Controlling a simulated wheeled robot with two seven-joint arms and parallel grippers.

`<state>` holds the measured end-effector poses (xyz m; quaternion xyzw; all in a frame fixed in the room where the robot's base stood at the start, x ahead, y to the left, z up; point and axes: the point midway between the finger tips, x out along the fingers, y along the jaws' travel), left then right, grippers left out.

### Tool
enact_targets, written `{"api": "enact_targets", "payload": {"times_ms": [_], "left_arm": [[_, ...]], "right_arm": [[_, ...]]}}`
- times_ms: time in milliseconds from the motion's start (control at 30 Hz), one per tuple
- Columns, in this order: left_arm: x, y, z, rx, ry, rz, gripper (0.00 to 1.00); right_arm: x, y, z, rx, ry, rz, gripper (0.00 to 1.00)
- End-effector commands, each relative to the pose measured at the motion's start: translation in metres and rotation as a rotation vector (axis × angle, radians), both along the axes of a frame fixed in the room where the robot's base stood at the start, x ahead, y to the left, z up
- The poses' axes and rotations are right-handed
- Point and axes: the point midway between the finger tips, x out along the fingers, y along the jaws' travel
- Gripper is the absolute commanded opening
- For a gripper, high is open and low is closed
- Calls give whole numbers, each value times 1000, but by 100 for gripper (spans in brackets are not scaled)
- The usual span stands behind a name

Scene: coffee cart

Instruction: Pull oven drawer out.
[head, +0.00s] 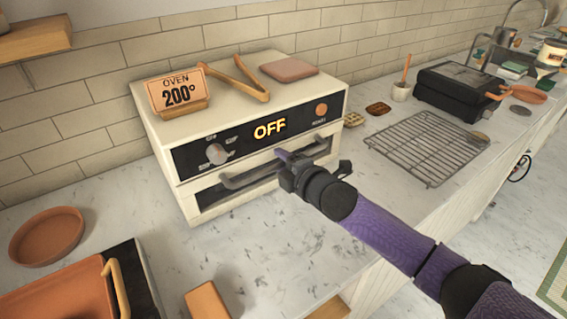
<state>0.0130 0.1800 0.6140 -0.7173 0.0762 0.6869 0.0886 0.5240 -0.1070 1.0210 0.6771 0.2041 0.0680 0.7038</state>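The white oven (240,130) stands against the tiled wall. Its black front panel shows OFF, with a round knob and an orange button. Below the panel is the drawer front (215,195) with a dark window and a grey bar handle (240,180). The drawer appears closed. My right gripper (284,160) is at the right part of the handle, in front of the oven. Its fingers overlap the handle in this view, and I cannot tell whether they are closed around it. My left gripper is not in view.
Tongs (247,80), a 200° sign (178,92) and a pinkish slab (288,69) lie on the oven. A cooling rack (428,145) and black grill (460,92) are to the right. A terracotta dish (47,236) is at left. The counter before the oven is mostly clear.

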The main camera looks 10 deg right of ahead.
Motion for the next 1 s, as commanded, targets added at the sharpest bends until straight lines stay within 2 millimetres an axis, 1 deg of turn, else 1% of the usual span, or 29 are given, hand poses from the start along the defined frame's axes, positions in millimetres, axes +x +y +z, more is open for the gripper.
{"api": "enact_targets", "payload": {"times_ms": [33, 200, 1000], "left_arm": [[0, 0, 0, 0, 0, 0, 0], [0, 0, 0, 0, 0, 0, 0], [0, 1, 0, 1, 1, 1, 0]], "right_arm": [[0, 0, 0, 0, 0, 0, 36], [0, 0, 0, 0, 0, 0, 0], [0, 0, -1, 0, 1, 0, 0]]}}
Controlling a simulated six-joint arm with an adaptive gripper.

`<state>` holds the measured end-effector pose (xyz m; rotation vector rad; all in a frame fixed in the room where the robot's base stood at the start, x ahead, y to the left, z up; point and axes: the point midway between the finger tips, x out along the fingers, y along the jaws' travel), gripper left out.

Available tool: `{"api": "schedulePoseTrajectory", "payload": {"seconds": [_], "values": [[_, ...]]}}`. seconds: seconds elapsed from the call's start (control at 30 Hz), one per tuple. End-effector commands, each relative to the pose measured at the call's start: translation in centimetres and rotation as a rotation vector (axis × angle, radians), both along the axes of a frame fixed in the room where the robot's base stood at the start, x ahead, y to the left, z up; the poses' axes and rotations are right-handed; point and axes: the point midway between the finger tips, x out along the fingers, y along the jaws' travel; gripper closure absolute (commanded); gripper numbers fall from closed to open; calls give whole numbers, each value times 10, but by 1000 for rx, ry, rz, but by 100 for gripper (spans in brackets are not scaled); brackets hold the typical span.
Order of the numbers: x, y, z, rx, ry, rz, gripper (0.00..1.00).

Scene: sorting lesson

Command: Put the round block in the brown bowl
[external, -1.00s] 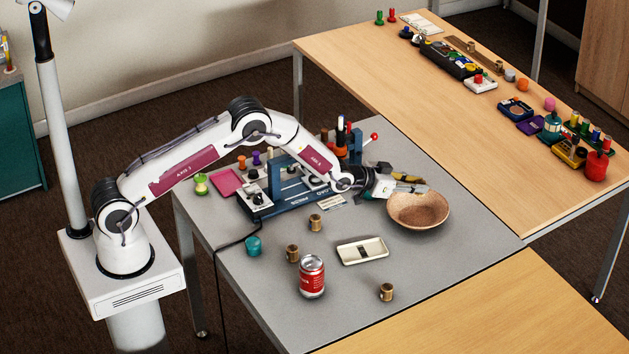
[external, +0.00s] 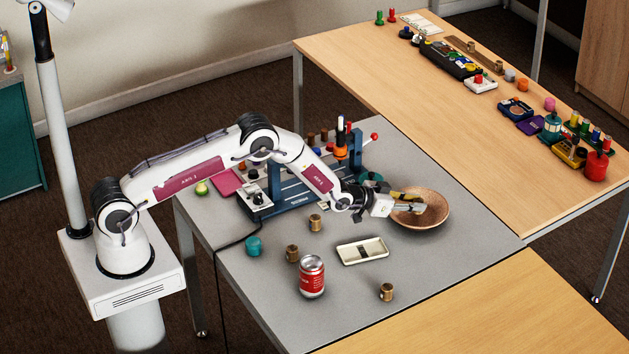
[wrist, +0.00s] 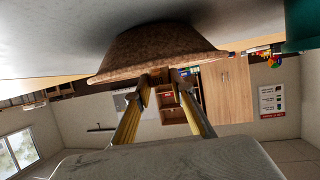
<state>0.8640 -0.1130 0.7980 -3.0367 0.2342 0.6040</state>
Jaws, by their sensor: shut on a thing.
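The brown bowl (external: 434,222) stands on the grey table near its right corner. It also shows in the wrist view (wrist: 160,52), upside down in the picture. My gripper (external: 418,207) is over the near left part of the bowl, level with its rim or above it; the exact height is hard to tell.
A blue fixture (external: 300,199) is behind my arm.

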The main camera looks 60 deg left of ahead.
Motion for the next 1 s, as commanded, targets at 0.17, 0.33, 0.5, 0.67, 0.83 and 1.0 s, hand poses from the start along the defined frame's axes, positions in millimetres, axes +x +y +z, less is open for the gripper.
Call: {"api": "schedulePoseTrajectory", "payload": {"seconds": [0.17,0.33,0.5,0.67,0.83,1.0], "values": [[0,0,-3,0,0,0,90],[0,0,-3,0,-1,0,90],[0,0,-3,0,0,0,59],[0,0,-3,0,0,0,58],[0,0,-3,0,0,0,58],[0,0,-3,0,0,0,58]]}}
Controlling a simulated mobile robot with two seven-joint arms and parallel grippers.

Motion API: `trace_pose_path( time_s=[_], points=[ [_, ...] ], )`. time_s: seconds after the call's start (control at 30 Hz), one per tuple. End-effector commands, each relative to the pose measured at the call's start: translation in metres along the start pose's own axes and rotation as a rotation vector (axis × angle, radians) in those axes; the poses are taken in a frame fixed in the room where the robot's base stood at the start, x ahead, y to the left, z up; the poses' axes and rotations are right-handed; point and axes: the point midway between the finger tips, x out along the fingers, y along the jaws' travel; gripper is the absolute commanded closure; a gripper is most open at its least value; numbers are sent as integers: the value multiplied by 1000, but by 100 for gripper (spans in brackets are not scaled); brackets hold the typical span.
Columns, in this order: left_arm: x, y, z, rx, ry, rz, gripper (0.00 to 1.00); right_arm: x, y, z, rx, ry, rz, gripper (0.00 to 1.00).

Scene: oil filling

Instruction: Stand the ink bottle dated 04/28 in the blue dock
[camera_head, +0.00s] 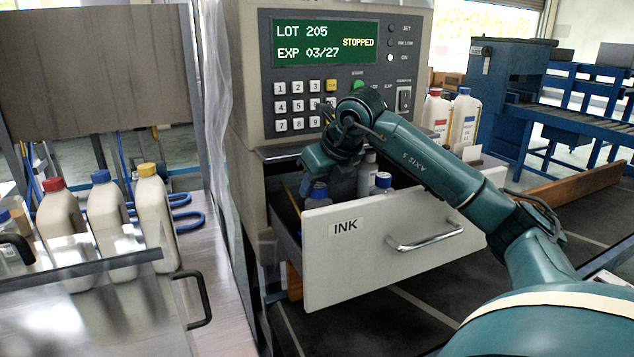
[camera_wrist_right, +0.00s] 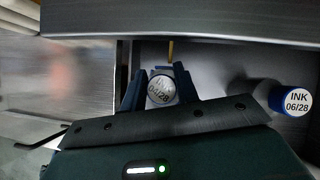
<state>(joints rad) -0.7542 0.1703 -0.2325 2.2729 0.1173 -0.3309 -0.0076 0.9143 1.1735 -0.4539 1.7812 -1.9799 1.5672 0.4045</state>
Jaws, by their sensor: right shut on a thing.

********************

» Exercise task
Starting at the line that contains "[head, +0.00s]" and ending at the line that contains "gripper left out.", give the lines again exactly. Do not include the pictures.

» Answer to this problem
[head, +0.00s] 
<state>0.0130 0.1800 0.6140 -0.7173 0.0762 0.6869 0.0886 0.5240 -0.1070 1.0210 0.6771 0.2041 0.0680 0.7038</state>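The white oven (240,130) stands against the tiled wall. Its black front panel shows OFF, with a round knob and an orange button. Below the panel is the drawer front (215,195) with a dark window and a grey bar handle (240,180). The drawer appears closed. My right gripper (284,160) is at the right part of the handle, in front of the oven. Its fingers overlap the handle in this view, and I cannot tell whether they are closed around it. My left gripper is not in view.
Tongs (247,80), a 200° sign (178,92) and a pinkish slab (288,69) lie on the oven. A cooling rack (428,145) and black grill (460,92) are to the right. A terracotta dish (47,236) is at left. The counter before the oven is mostly clear.

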The main camera looks 10 deg right of ahead.
Motion for the next 1 s, as commanded, targets added at the sharpest bends until straight lines stay within 2 millimetres an axis, 1 deg of turn, else 1% of the usual span, or 29 are given, hand poses from the start along the defined frame's axes, positions in millimetres, axes +x +y +z, more is open for the gripper.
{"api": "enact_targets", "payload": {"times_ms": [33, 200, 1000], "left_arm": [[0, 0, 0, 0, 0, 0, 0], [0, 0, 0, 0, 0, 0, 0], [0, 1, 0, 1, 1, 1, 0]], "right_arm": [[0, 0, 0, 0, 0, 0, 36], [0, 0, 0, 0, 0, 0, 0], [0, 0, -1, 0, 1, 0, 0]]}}
Controlling a simulated six-joint arm with an adaptive gripper.

`<state>` holds the measured end-effector pose (xyz m; rotation vector rad; all in a frame fixed in the room where the robot's base stood at the start, x ahead, y to the left, z up; point and axes: the point midway between the finger tips, x out along the fingers, y along the jaws' travel), gripper left out.

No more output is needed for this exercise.